EXERCISE BRIEF →
Set down all of the data that follows word for word, without the images.
◇ ◇ ◇
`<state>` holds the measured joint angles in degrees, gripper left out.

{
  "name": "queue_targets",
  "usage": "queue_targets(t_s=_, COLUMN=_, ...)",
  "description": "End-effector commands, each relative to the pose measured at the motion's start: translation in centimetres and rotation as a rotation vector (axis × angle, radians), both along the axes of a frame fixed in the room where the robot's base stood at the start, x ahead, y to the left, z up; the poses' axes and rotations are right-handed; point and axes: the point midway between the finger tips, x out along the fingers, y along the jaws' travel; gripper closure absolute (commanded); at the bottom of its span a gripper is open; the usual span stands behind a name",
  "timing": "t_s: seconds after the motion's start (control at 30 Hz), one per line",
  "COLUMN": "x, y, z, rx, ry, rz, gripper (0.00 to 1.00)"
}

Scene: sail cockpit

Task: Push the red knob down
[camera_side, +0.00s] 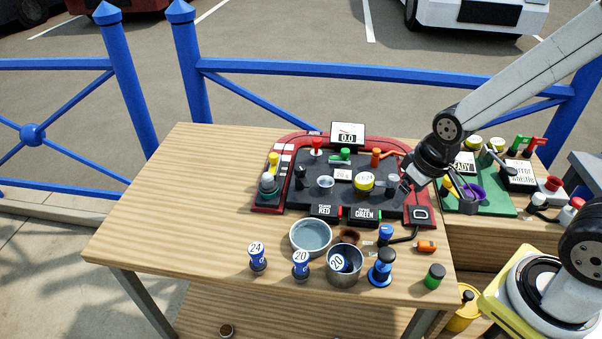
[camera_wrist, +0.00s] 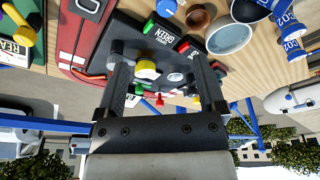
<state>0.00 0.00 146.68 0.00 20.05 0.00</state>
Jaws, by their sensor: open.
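The red knob (camera_side: 317,143) stands upright on a pale stem at the back left of the dark panel (camera_side: 295,192) in the side view. In the wrist view, a small red knob (camera_wrist: 160,98) shows between my fingers, close to the gripper's body. My gripper (camera_side: 435,188) is open and empty, above the panel's right end, well to the right of the red knob and apart from it. The wrist view shows its two fingers (camera_wrist: 157,55) spread wide, with the panel's yellow-topped knob (camera_wrist: 147,70) between them.
The panel also carries a green knob (camera_side: 341,155), an orange lever (camera_side: 376,156) and a small display (camera_side: 347,134) behind. Bowls (camera_side: 310,237) and blue-labelled cylinders (camera_side: 257,258) stand in front. A green board (camera_side: 492,203) lies right. The table's left is clear.

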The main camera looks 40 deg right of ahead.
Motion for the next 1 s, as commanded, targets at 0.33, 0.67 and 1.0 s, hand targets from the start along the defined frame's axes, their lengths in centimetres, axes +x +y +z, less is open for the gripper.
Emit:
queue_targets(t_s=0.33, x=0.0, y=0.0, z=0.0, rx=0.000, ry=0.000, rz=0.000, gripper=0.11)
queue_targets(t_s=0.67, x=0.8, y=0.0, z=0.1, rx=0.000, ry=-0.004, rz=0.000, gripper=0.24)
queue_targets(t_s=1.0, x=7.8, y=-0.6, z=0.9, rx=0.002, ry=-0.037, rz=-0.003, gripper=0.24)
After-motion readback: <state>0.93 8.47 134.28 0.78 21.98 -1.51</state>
◇ ◇ ◇
RESPONSE BELOW →
`<state>` holds the measured joint angles in degrees, gripper left out.

{
  "name": "queue_targets",
  "usage": "queue_targets(t_s=_, COLUMN=_, ...)",
  "description": "End-effector commands, each relative to the pose measured at the motion's start: translation in centimetres and rotation as a rotation vector (axis × angle, radians), both along the axes of a frame fixed in the room where the robot's base stood at the start, x ahead, y to the left, z up; the poses' axes and rotations are right-handed; point and axes: the point midway between the finger tips, x out along the fingers, y along the jaws' travel; gripper closure absolute (commanded); at the bottom of its span a gripper is open; the usual span stands behind a name",
  "timing": "t_s: seconds after the motion's start (control at 30 Hz), one per line",
  "COLUMN": "x, y, z, rx, ry, rz, gripper (0.00 to 1.00)"
}

Scene: sail cockpit

Task: Push the red knob down
[camera_side, +0.00s] 
[camera_wrist, +0.00s] 
<state>0.00 0.00 146.68 0.00 20.05 0.00</state>
Jaws, by their sensor: open.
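The red knob (camera_side: 317,143) stands upright on a pale stem at the back left of the dark panel (camera_side: 295,192) in the side view. In the wrist view, a small red knob (camera_wrist: 160,98) shows between my fingers, close to the gripper's body. My gripper (camera_side: 435,188) is open and empty, above the panel's right end, well to the right of the red knob and apart from it. The wrist view shows its two fingers (camera_wrist: 157,55) spread wide, with the panel's yellow-topped knob (camera_wrist: 147,70) between them.
The panel also carries a green knob (camera_side: 341,155), an orange lever (camera_side: 376,156) and a small display (camera_side: 347,134) behind. Bowls (camera_side: 310,237) and blue-labelled cylinders (camera_side: 257,258) stand in front. A green board (camera_side: 492,203) lies right. The table's left is clear.

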The main camera looks 40 deg right of ahead.
Motion for the next 1 s, as commanded, targets at 0.33, 0.67 and 1.0 s, hand targets from the start along the defined frame's axes, their lengths in centimetres, axes +x +y +z, less is open for the gripper.
Emit:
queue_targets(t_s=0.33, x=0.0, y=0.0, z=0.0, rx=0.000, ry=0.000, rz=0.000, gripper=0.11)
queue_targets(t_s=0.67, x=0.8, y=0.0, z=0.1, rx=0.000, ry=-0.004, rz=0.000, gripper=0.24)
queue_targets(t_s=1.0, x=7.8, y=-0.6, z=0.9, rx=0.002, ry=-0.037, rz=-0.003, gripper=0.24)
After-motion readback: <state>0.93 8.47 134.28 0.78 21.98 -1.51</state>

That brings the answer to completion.